Gregory Campbell on the beginning of the Troubles

‘It felt like a very real, existential threat to our existence’

Gregory Campbell in Derry: ‘Jack Lynch made the statement about we won’t stand by, and for the unionist community that was tantamount to virtually an Irish invasion.’ Photograph: Trevor McBride

Gregory Campbell in Derry: ‘Jack Lynch made the statement about we won’t stand by, and for the unionist community that was tantamount to virtually an Irish invasion.’ Photograph: Trevor McBride

 

On August 12th, 1969, 16-year-old Gregory Campbell was marching through the centre of Derry on his first Apprentice Boys parade.

As he reached Waterloo Place, adjacent to Derry’s Bogside, he saw a crowd and lines of police. “There were a few stones coming over,” he recalled, “and people ducked.”

It was the beginning of what would become known as the Battle of the Bogside – a 48-hour struggle between rioters in the nationalist Bogside and the RUC. It would end with the deployment of British troops; for many, it marked the start of the Troubles.

Among the Catholic community in Derry, tensions had been steadily building since the previous October 5th, when civil rights marchers were attacked by the RUC on the city’s Duke Street.
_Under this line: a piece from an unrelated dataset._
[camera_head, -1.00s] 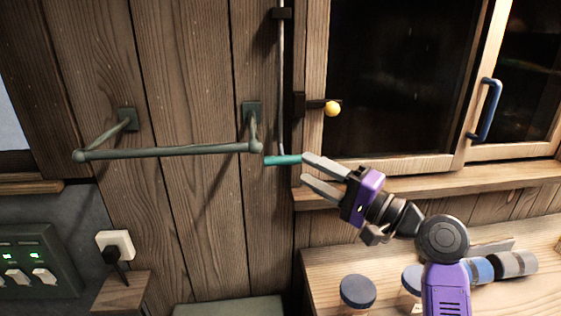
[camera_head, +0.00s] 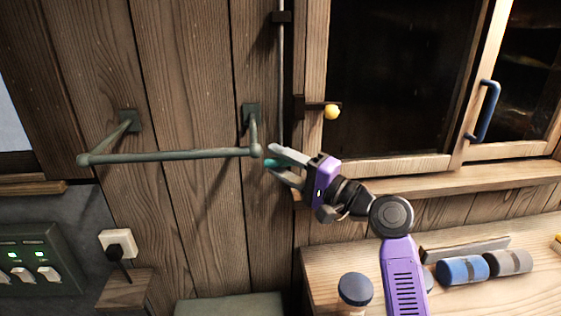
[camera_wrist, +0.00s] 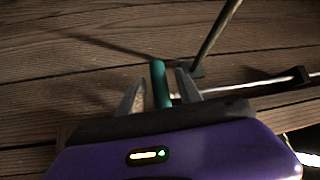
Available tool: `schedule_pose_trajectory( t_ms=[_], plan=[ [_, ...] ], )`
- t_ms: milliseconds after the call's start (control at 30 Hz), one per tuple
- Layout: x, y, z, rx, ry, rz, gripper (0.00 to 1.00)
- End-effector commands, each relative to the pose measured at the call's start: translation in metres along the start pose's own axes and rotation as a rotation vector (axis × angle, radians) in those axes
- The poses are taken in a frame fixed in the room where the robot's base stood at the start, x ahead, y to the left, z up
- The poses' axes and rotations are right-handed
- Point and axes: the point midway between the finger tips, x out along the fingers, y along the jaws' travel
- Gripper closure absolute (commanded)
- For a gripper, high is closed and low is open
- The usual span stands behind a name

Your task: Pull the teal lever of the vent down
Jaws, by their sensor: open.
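The teal lever (camera_head: 272,163) is at the lower end of a thin vertical metal rod (camera_head: 282,75) on the wooden wall. My gripper (camera_head: 274,164) is at the lever with its jaws open. In the wrist view the teal lever (camera_wrist: 160,84) lies between the two open fingers (camera_wrist: 158,92), closer to the right one. I cannot tell whether either finger touches it. In the head view the fingers hide part of the lever.
A green-grey wall rail (camera_head: 170,155) ends just left of my gripper. A wooden ledge (camera_head: 440,182) runs to the right. Below, a counter holds a blue-lidded jar (camera_head: 355,289) and a blue roll (camera_head: 462,270).

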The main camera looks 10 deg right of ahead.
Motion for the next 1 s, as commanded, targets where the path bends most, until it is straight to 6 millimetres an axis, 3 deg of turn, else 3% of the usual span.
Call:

However, Campbell’s perception was that the events of August 12th, 1969 “came completely out of the blue”.

“My recollection isn’t that there was some sort of impending crisis looming at all for the Protestant community.”

For him, the only indication of trouble had come with discussions over the parade’s route.

In the Bogside, the situation changed rapidly. The RUC staged baton charges into the Bogside; petrol bombs were thrown down on them from a block of flats. CS gas was used for the first time.

Under attack

The following night, Campbell and his friends found themselves standing on Great James’ Street, on the edge of the Bogside.

“The jungle drums started to beat,” says Campbell, “and people heard then that the Presbyterian church was under attack.”

They were beside the church; the opposing crowd were at the top of the street, and the RUC were in between. A huge tyre was set alight, and came rolling down the hill towards them.

“It’s a steep hill, and it was coming down towards us at speed, and I remember everybody scattering. It was like something out of a horror film.”

The church closed in the early 1970s during the exodus of Protestants from the predominantly Catholic west bank.

“Up until that point it was a very mundane, almost quiet existence with no trouble, and for a 16-year-old now the adrenalin was going, the blood was up, and there was excitement, plus fear, plus anticipation about what was going to happen.

“Then [the then taoiseach] Jack Lynch made the statement about we won’t stand by, and for the unionist community that was tantamount to virtually an Irish invasion.”

In a televised address, Lynch had said his government could “no longer stand by” in the face of the growing violence in the North.

In those few days, Campbell said, everything changed: “In 72 hours you go from relatively peaceful co-existence . . . to what seemed at the time an almost virtual state of civil war.

“The Battle of the Bogside, as it came to be known, was seen as direct threat against the police, and there were Protestants moving out by the score in the early days and then by the hundreds afterwards, and then you have the Irish premier saying what he said.

“You could roll up the centuries of threat and insecurity into those three days.”

Discrimination

Campbell’s own home was in York Street, a street of terraced two-up two-down houses across the River Foyle on the Waterside – all with outside toilets.

“I saw people campaigning for civil rights, for better conditions, but they were blaming me for them not getting it, and I felt like saying come over to York Street, I’ll show you discrimination, I’ll show you disadvantage.”

From his front door, he could see flames and smoke from the Bogside. His mother’s cousins were among those who fled the trouble; petrol bombs had been thrown at the door of their house and Campbell’s mother took them in. The following month a Protestant, William King, was beaten to death in the city centre.

“I remember going over and manning the barricades in Wapping Lane [in the unionist Fountain area of the city].” It felt, he said, “like a very real, existential threat to our existence”.

“People were petrified. It felt like the forces were closing in on us.” The years 1969-72 were “a fork in the road for many in the unionist community”.

“Some people saw what I saw and decided to join paramilitary groups, some people decided to join political groups and I took the political route, but I could probably just as easily have taken the paramilitary route.”

Campbell joined the DUP; he was first elected as a councillor in 1981 and has been the MP for East Derry for 18 years. He insisted he does not see even a remote prospect of the North going back to the sustained violence of the Troubles.

“I think the mistake that Sinn Féin and even wider nationalism makes is that they keep . . . talking about what they have to do to make the island of Ireland a more welcoming place to unionists. That’s the wrong question.

“Can the Republic or can an all-Ireland be amended to include me and almost a million others? No, because no matter what you do, you can make it an orange state rather than a green state and we still wouldn’t want to be part of it because we’re not Irish. What part of that do they not get?”